The blurb on the back of the paperback edition of Verlyn Klinkenborg’s The Last Fine Time (1991) says it is a “tour de force of lyrical style.” That’s the way it struck me when I read the New Yorker version of it, called “George & Eddie’s,” when it appeared in the magazine’s December 24, 1990 issue. “George & Eddie’s” is a recreation of Buffalo’s East Side, circa 1947, right down to “the milk-glass bulbs of the street lamps, mounted on shapely iron posts.” My favorite passage is the part about the insurance atlases. Klinkenborg ingeniously uses insurance atlases of the period – “immense bound volumes that plot the distribution of indemnity and risk” – to introduce us to 722 Sycamore Street, home of the Wenzek family and location of the Thomas Wenzek Restaurant, soon to become George & Eddie’s bar. Klinkenborg says, “For the East Side of Buffalo in 1947, such atlases seem to have whole chapters of two-and-a-half-story frame buildings, all rendered in outline from a serial aerial view.” The insurance atlases help Klinkenborg call up the past by sparking his imagination, not by what’s in them, but by what is absent. Klinkenborg says:

But the atlases do not record the presence of large, graceful elms in East Buffalo, or the way the streets were edged with square stone curbs, whose cutting and laying were the fiefdom of a potent Italian union. They do not mention the bricks that ran between the streetcar tracks, or the rumble the bricks caused when trucks crossed them, or the slithering roar of the streetcars themselves. They say nothing about the markets and the parks and the dusty shopfronts. From the records it is impossible to learn that the acres of two-and-a-half-story frame houses on Buffalo’s East Side had long since cohered into a Polish neighborhood, where each house was bound to the houses around it by an incalculable number of associations – associations that in many cases reached back past the Atlantic voyage, past the crowded North Sea docks, and into the partitioned Old Country itself.

How wonderful those details about the “rumble of the bricks” and the “slithering roar of the streetcars.” It is the achievement of this lovely piece to bring the insurance atlases to life. Klinkenborg makes the Wenzek’s lives specific, bringing us close to their lived experience, thereby rescuing them from oblivion. He has a profound sense of life’s transience. At one point, he says, “Though no one sees the change coming, it surrounds them, in small ways as yet.” Interestingly, The Last Fine Time contains a different version of the above-quoted “insurance atlases” passage. Here is the passage as set out in the book:

Insurance atlases of the period do not record the presence of large, graceful trees in East Buffalo, or the way the streets were edged with square stone curbs, whose cutting and laying were the fiefdom of a potent Italian union. They do not mention the bricks that ran between the streetcar tracks or the rumble they caused when trucks turned across them or the slithering roar of the streetcars themselves. They say nothing about the markets and the parks and the dusty shopfronts. Nowhere do you find it written that this was part of town where a woman’s hands smelled different every day of the week – lye soap one morning, the next morning flour. From their commentary it is impossible to learn how the acres of two-and-a-half-story wood frame houses that rose up like a climax forest years ago had long since cohered into a Polish neighborhood, where each house was bound to the houses around it by an incalculable, and undelineable, number of associations – associations that in many cases reached past the Atlantic voyage, past the crowded North Sea docks and their rail connections, and into the absorbent landscape of the partitioned Old Country itself. According to insurance maps, the only thing the houses of the East side could communicate was flame.

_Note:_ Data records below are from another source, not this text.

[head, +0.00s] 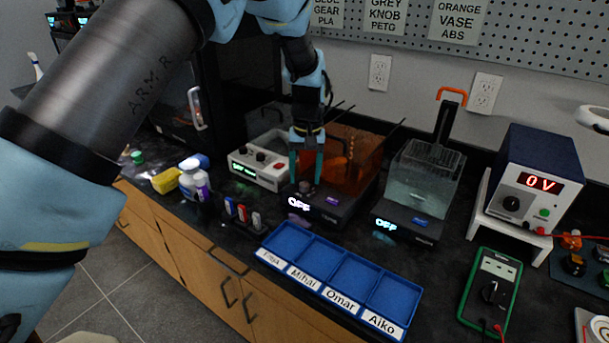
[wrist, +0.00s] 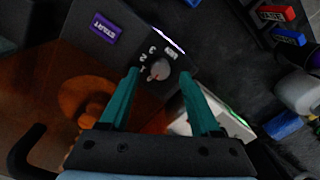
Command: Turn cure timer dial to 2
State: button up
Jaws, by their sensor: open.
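The cure station is a dark base (head: 330,208) with an orange see-through hood (head: 352,160) on it; its front display reads OFF. The cure timer dial is a small round grey knob (head: 305,187) on the base, and it also shows in the wrist view (wrist: 160,70). Pale figures curve around one side of the dial, and a small orange-red mark on it points to the lower left, near the figure closest to my fingers. My gripper (head: 306,178) points down over the dial. In the wrist view its teal fingers (wrist: 158,76) are open on either side of the knob, apparently not touching it.
A purple START button (wrist: 103,28) is on the same panel. A white control box (head: 258,170) stands close on the left, a wash tank (head: 420,185) on the right. A blue labelled tray (head: 358,262) lies in front. Small coloured sticks (head: 242,213) stand at front left.

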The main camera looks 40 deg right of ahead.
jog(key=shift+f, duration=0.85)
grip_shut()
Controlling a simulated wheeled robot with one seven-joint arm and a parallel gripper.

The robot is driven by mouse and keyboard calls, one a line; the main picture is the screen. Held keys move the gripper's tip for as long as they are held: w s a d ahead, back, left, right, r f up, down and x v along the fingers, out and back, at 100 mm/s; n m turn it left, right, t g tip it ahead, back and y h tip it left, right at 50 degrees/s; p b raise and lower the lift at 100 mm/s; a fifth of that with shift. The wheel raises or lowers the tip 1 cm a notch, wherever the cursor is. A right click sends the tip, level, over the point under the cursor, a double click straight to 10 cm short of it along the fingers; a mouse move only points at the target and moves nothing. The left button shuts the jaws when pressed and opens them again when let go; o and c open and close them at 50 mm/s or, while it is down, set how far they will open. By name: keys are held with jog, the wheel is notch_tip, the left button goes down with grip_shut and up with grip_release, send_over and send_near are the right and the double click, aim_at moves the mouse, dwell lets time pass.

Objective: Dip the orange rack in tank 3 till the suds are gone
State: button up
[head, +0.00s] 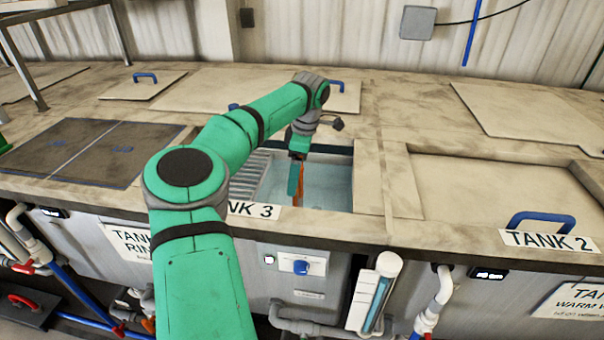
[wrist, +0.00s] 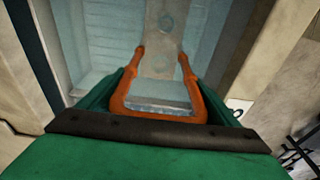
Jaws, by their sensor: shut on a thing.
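The orange rack (wrist: 158,117) shows in the wrist view as a U-shaped orange handle at the bottom middle, with its two sides running away into tank 3. My gripper (wrist: 160,112) is shut on it, with green fingers on both sides. In the head view my gripper (head: 296,178) points down into the open tank 3 (head: 330,192), and a strip of orange shows beside a finger. The tank holds pale blue water. The lower part of the rack is hard to make out. A few faint rings show in the water; I cannot tell whether suds are on the rack.
The tank 2 lid (head: 480,185) with a blue handle is closed at the right. A dark double panel (head: 90,150) lies at the left. Loose lids (head: 200,92) lie behind the tank. A ribbed grey surface (head: 252,172) fills the tank opening's left side.

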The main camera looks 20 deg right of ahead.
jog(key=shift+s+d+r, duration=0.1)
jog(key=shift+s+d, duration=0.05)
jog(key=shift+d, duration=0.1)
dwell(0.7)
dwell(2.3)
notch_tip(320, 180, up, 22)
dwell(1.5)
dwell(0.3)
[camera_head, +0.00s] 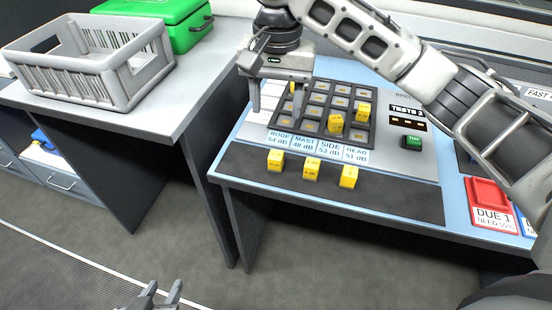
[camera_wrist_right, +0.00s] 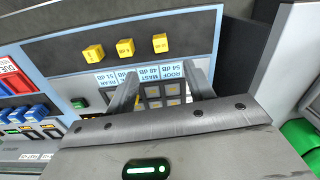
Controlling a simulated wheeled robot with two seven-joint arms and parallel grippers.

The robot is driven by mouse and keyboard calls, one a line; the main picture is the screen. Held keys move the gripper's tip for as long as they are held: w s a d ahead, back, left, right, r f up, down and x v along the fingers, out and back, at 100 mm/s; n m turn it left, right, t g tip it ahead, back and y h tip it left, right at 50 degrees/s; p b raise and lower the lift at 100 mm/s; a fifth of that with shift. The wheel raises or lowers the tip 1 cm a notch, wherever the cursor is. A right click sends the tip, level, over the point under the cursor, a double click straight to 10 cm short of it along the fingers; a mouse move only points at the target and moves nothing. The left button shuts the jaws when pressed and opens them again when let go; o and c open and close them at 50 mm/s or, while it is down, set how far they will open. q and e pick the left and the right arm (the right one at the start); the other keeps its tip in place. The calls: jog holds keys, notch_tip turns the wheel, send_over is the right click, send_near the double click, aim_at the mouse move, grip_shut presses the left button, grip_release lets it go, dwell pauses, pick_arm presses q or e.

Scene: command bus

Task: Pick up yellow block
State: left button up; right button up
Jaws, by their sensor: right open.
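Three yellow blocks stand in a row on the dark front strip of the table: a left block (camera_head: 276,159), a middle block (camera_head: 312,168) and a right block (camera_head: 349,176). They also show in the right wrist view, where the left one appears at the right (camera_wrist_right: 160,43). More yellow blocks (camera_head: 336,122) sit in the dark grid tray (camera_head: 313,127). My right gripper (camera_head: 277,108) is open and points down over the tray's left side, behind the front row. No block is seen between its fingers. My left gripper (camera_head: 163,292) is at the bottom edge, with its fingers apart, away from the table.
A grey crate (camera_head: 140,87) and a green case (camera_head: 190,37) stand on the left counter. A green button (camera_head: 411,142) and a red tray (camera_head: 487,196) are at the right. The dark strip (camera_head: 400,200) is clear right of the row.

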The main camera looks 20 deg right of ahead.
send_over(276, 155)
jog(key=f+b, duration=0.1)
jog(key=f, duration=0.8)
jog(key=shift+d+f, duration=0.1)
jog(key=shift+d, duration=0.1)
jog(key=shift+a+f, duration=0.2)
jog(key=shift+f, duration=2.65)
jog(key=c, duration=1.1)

The Last Fine Time is a filled-out version of “George & Eddie’s.” It’s as if “George & Eddie’s” was a preliminary sketch for the later book. Did Klinkenborg carve it out of The Last Fine Time manuscript? Or was it a preliminary draft on which he based the later book? My guess is that the book came first. I say this because of such indicators as the changing of “trees” and “turned across” in the book to “elms” and “crossed” in the magazine, and the deletion of “that rose up like a climax forest years ago,” “undelineable,” “and their rail connections,” “the absorbent landscape,” and the whole sentence about a woman’s hands smelling "different every day of the week" from the magazine version. To my mind, the tighter, crisper New Yorker version is preferable, although the more luxuriant book version better conveys Klinkenborg’s lyrical intensity. And in the book (but not in the magazine) there’s a paragraph that precedes the one above-quoted that contains the following additional beautiful description of the insurance atlases, a description that also works as a statement of Klinkenborg’s artistic purpose:

Here, from some supernal height, is visible the universal grid of urban living, as delicate a tracery as the lace on a christening gown. The tiniest squares are houses, every house an invisible suite of rooms through which daylight crawls and the smells of cooking percolate like moods. The feeling they stir comes from knowing that private life is a grave of incident – once lived, soon forgotten – and from trying to imagine the incidents of so many private lives without submitting to generalities. It is a feeling like compassion, but it also resembles the faith that existence is too varied, too ample, to be contained.